The listing below is to be output in its exact form.

------ Material supplied ------

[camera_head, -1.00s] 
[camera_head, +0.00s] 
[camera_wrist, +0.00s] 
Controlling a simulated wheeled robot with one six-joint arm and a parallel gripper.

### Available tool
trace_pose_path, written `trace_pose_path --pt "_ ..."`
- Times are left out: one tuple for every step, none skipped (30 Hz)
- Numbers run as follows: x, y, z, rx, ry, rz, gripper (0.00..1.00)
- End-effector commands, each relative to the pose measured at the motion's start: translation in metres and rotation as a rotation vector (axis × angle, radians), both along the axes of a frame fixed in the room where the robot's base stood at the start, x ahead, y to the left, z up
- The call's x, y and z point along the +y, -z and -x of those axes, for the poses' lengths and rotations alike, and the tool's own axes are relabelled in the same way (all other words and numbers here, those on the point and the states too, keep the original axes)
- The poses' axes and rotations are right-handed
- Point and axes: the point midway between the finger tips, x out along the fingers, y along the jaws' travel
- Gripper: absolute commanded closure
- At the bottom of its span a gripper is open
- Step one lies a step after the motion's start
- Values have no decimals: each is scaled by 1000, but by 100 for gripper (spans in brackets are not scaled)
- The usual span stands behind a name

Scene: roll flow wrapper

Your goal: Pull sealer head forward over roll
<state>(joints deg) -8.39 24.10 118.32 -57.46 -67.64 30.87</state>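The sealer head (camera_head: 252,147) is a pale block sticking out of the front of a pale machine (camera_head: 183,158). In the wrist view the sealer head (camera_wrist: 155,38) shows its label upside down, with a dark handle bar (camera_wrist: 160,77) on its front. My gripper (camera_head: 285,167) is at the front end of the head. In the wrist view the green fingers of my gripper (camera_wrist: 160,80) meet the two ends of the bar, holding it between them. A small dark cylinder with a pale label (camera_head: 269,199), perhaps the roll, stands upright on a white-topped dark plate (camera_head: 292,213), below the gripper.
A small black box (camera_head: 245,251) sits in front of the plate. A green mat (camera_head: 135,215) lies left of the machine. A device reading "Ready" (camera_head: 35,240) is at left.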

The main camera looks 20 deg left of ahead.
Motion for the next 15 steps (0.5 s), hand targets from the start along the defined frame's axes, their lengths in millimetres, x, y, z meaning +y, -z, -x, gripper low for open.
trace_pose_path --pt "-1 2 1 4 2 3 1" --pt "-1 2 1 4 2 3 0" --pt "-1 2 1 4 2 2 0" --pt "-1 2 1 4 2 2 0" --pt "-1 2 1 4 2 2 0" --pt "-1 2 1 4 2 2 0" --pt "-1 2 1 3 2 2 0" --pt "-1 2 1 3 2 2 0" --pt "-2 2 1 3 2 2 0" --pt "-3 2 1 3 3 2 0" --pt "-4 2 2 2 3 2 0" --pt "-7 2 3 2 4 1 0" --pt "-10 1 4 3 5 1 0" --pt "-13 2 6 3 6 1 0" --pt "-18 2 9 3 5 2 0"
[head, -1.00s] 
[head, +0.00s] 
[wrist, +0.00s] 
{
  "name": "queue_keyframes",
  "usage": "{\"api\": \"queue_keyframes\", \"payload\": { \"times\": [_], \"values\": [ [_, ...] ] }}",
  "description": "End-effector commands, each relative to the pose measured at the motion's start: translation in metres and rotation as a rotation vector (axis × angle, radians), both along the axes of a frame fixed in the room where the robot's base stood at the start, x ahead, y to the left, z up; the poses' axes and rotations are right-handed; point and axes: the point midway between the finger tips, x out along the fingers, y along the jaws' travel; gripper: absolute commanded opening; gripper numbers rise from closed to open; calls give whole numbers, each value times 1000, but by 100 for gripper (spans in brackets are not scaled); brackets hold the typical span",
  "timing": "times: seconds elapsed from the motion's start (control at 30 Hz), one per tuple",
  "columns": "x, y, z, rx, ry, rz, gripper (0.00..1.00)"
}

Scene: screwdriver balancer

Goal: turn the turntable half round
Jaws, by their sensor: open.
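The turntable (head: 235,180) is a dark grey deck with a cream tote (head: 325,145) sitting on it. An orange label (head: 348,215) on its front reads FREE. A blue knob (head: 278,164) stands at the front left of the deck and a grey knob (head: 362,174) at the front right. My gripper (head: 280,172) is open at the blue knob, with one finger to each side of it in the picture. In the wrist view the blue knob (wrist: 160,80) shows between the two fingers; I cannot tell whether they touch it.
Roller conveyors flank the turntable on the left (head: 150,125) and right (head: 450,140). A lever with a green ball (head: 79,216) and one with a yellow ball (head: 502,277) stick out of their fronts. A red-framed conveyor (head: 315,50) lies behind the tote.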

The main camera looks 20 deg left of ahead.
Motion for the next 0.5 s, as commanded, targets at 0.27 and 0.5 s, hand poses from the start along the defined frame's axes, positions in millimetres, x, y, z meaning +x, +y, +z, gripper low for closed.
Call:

------

◆ **Written solution**:
[camera_head, -1.00s] 
[camera_head, +0.00s] 
[camera_wrist, +0.00s] 
Controlling a simulated wheeled robot with one six-joint arm and a parallel gripper.

### Available tool
trace_pose_path, written `trace_pose_path --pt "_ ..."`
- Times are left out: one tuple for every step, none skipped (30 Hz)
- Numbers run as follows: x, y, z, rx, ry, rz, gripper (0.00..1.00)
- End-effector commands, each relative to the pose measured at the motion's start: translation in metres and rotation as a rotation vector (axis × angle, radians), both along the axes of a frame fixed in the room where the robot's base stood at the start, x ahead, y to the left, z up
- The call's x, y and z point along the +y, -z and -x of those axes, for the poses' lengths and rotations alike, and the tool's own axes are relabelled in the same way (all other words and numbers here, those on the point and the states too, keep the original axes)
- The poses' axes and rotations are right-handed
- Point and axes: the point midway between the finger tips, x out along the fingers, y along the jaws' travel
- Gripper: absolute commanded closure
- At the bottom of its span a gripper is open
- Step one lies a step after the motion's start
- Values have no decimals: each is scaled by 1000, but by 100 for gripper (spans in brackets are not scaled)
- The usual span stands behind a name

Scene: roll flow wrapper

Your goal: Pull sealer head forward over roll
<state>(joints deg) -8.39 24.10 118.32 -57.46 -67.64 30.87</state>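The sealer head (camera_head: 252,147) is a pale block sticking out of the front of a pale machine (camera_head: 183,158). In the wrist view the sealer head (camera_wrist: 155,38) shows its label upside down, with a dark handle bar (camera_wrist: 160,77) on its front. My gripper (camera_head: 285,167) is at the front end of the head. In the wrist view the green fingers of my gripper (camera_wrist: 160,80) meet the two ends of the bar, holding it between them. A small dark cylinder with a pale label (camera_head: 269,199), perhaps the roll, stands upright on a white-topped dark plate (camera_head: 292,213), below the gripper.
A small black box (camera_head: 245,251) sits in front of the plate. A green mat (camera_head: 135,215) lies left of the machine. A device reading "Ready" (camera_head: 35,240) is at left.

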The main camera looks 20 deg left of ahead.
Motion for the next 15 steps (0.5 s), hand targets from the start along the defined frame's axes, their lengths in millimetres, x, y, z meaning +y, -z, -x, gripper low for open.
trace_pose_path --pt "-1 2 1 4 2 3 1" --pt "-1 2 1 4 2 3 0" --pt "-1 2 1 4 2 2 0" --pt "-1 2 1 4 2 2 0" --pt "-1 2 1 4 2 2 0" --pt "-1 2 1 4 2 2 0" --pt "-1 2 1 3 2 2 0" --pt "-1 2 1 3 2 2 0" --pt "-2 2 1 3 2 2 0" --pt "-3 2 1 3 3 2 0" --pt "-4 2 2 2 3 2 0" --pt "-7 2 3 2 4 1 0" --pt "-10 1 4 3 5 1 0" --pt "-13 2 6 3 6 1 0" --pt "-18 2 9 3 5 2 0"
[head, -1.00s] 
[head, +0.00s] 
[wrist, +0.00s] 
{
  "name": "queue_keyframes",
  "usage": "{\"api\": \"queue_keyframes\", \"payload\": { \"times\": [_], \"values\": [ [_, ...] ] }}",
  "description": "End-effector commands, each relative to the pose measured at the motion's start: translation in metres and rotation as a rotation vector (axis × angle, radians), both along the axes of a frame fixed in the room where the robot's base stood at the start, x ahead, y to the left, z up; the poses' axes and rotations are right-handed; point and axes: the point midway between the finger tips, x out along the fingers, y along the jaws' travel; gripper: absolute commanded opening; gripper numbers rise from closed to open; calls give whole numbers, each value times 1000, but by 100 for gripper (spans in brackets are not scaled); brackets hold the typical span",
  "timing": "times: seconds elapsed from the motion's start (control at 30 Hz), one per tuple",
  "columns": "x, y, z, rx, ry, rz, gripper (0.00..1.00)"
}

Scene: screwdriver balancer

Goal: turn the turntable half round
Jaws, by their sensor: open.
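The turntable (head: 235,180) is a dark grey deck with a cream tote (head: 325,145) sitting on it. An orange label (head: 348,215) on its front reads FREE. A blue knob (head: 278,164) stands at the front left of the deck and a grey knob (head: 362,174) at the front right. My gripper (head: 280,172) is open at the blue knob, with one finger to each side of it in the picture. In the wrist view the blue knob (wrist: 160,80) shows between the two fingers; I cannot tell whether they touch it.
Roller conveyors flank the turntable on the left (head: 150,125) and right (head: 450,140). A lever with a green ball (head: 79,216) and one with a yellow ball (head: 502,277) stick out of their fronts. A red-framed conveyor (head: 315,50) lies behind the tote.

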The main camera looks 20 deg left of ahead.
Motion for the next 0.5 s, as commanded, targets at 0.27 and 0.5 s, hand poses from the start along the defined frame's axes, positions in millimetres, x, y, z meaning +x, +y, +z, gripper low for closed.
Call:

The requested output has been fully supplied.